Go on go on and break my heart
I'll be okay
There's nothing you can do to me
That's ever going to burn me

So go on go on and leave my love
Out on the street
I'm fearless
Better believe I'm fearless

So go on and leave my love
Go on and leave my love
Go on and leave my love
Better believe i'm fearless fearless
Fearless....

Monday, April 5, 2010

sometimes

The worst place to be is alone in your thoughts. My mind is racing in all of these different directions. This is a dangerous place for me to be because of the anxiety it causes. And most of the time it is unwarranted. It is a crazy and dangerous place...but a place I can't escape from...

Wednesday, January 20, 2010

Strange, yet familiar...

I often find myself back in this same place, as if traveling in circles along the same path and as I travel along this same path, I encounter the same disappointments and unmet expectations. It makes perfect sense since I haven't made a change in my path to affect the eventual outcome. Wow...

To make any sort of adjustment may have repercussions that affect not only me, but 5 lives around me.

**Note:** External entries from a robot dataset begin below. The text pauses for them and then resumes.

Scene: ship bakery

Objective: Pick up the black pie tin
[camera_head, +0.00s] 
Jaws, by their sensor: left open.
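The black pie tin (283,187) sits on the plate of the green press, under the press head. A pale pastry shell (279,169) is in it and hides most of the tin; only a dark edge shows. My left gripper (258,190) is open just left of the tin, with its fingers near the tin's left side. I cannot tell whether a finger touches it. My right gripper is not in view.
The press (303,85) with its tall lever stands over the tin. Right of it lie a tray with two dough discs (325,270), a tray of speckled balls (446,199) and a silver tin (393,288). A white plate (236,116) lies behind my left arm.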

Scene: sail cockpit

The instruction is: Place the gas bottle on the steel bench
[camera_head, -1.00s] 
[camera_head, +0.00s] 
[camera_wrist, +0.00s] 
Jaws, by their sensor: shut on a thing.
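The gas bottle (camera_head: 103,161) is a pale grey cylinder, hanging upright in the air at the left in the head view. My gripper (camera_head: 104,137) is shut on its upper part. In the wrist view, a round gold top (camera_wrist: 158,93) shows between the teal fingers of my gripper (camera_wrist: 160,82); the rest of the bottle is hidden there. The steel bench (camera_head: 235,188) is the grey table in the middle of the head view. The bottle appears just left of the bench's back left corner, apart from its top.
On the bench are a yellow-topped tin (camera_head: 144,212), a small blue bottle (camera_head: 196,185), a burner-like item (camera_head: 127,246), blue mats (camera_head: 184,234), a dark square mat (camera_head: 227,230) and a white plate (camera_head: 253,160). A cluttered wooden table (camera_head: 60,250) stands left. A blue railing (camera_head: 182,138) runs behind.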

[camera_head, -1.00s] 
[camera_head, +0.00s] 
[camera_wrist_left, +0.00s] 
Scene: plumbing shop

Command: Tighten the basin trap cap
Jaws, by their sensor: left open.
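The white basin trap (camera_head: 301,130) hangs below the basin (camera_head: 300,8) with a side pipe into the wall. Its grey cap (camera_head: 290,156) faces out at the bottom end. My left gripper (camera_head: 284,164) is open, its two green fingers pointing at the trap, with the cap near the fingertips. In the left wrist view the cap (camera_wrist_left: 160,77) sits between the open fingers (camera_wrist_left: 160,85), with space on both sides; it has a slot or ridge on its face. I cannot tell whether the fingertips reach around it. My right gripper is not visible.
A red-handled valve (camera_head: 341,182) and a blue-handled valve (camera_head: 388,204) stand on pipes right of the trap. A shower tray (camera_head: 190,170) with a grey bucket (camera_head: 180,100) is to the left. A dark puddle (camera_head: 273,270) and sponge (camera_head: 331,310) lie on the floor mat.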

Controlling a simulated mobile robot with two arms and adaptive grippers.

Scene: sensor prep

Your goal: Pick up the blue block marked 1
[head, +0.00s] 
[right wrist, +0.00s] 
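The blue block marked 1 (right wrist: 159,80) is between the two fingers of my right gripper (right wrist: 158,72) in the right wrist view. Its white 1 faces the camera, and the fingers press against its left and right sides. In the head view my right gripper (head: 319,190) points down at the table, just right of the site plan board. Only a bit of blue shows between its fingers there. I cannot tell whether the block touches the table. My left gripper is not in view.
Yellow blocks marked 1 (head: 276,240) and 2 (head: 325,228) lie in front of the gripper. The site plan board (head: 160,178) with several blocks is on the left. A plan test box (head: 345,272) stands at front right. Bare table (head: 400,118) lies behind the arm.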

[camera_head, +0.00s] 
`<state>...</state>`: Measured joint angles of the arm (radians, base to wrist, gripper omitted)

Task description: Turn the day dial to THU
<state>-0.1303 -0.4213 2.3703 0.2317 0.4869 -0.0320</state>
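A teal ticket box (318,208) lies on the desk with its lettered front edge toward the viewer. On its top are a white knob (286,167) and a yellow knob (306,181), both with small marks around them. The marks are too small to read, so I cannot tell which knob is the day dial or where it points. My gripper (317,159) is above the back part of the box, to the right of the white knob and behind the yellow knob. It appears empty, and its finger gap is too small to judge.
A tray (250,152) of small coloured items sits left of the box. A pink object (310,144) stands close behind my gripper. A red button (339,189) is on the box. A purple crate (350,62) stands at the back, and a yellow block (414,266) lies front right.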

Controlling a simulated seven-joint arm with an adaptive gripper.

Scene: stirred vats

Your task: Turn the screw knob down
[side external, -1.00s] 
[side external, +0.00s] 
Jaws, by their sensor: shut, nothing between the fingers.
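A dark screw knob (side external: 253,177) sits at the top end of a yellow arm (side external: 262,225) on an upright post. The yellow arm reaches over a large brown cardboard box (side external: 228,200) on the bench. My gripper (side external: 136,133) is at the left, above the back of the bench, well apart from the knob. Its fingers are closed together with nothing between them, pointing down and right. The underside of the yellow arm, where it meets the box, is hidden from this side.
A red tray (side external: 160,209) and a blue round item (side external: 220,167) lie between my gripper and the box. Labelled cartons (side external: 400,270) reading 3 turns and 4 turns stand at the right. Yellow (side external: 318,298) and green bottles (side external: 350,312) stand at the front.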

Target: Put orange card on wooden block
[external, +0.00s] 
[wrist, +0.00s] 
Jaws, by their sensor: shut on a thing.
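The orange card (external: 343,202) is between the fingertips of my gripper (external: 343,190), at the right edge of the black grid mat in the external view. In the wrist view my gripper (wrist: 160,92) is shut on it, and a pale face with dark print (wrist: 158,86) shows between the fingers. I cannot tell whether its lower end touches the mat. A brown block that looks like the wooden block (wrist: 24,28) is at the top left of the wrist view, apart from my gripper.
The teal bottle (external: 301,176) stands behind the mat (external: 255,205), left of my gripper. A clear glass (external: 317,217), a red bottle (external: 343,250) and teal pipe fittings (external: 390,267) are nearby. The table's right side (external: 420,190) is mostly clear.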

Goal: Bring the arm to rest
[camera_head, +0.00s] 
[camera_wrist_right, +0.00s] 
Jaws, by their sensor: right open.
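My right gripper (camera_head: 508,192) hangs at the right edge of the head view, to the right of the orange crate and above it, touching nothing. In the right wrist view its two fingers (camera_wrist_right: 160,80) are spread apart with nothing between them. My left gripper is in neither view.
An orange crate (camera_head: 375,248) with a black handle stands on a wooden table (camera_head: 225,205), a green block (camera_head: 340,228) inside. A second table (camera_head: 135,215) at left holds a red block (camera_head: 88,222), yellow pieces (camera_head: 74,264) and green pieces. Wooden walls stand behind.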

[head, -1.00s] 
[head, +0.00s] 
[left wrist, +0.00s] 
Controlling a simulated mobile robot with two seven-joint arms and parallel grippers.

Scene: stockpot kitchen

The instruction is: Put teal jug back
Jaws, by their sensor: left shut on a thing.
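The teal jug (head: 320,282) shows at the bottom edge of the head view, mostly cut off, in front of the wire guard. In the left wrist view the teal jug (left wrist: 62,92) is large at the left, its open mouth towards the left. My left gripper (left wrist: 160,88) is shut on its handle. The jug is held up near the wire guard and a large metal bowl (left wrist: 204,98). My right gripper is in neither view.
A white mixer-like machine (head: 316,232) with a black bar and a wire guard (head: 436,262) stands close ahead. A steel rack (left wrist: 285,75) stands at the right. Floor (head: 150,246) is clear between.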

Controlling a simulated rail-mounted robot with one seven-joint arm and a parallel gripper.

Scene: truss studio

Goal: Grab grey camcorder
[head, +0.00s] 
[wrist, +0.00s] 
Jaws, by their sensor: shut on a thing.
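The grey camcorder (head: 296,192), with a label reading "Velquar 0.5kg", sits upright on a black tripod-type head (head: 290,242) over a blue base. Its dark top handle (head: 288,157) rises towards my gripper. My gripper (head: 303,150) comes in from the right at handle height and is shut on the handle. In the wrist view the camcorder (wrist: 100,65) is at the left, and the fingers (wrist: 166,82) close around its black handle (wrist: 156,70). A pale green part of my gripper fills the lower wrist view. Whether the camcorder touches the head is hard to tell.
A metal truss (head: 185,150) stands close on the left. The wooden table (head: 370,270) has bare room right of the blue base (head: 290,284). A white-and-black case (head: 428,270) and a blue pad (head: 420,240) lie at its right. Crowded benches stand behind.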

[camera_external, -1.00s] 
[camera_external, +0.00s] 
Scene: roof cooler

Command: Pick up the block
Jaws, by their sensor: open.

How could I be so selfish to even think of causing an upheaval?

It's this rut I am in, that I constantly find myself in. So disappointed in myself for not achieving goals I have set for myself. I am in a self indulgent pity party of one.

AGH! Gotta get out of this funk...

Tuesday, January 5, 2010

Happy 2010!

We're 5 days in and I feel like we are 5 months in! And I am stuck...so many thoughts swimming in my head and I want to put them all down. But I am stuck in a rut. I've tried numerous times over the past few days to blog about so many things, so many thoughts but I can't find the right words. I've been inspired by someone but at the same time humbled. I think it's the humbled part that makes me feel like I am at a loss for words. So now I am just consumed with trying to sort through these thoughts...maybe later or another day...I was hoping that if I just started typing that something would come to me and I could just go off of that. This is probably my third attempt today at this blog and I don't think I am off to a successful start...hahaha...let me collect these thoughts and get back to you!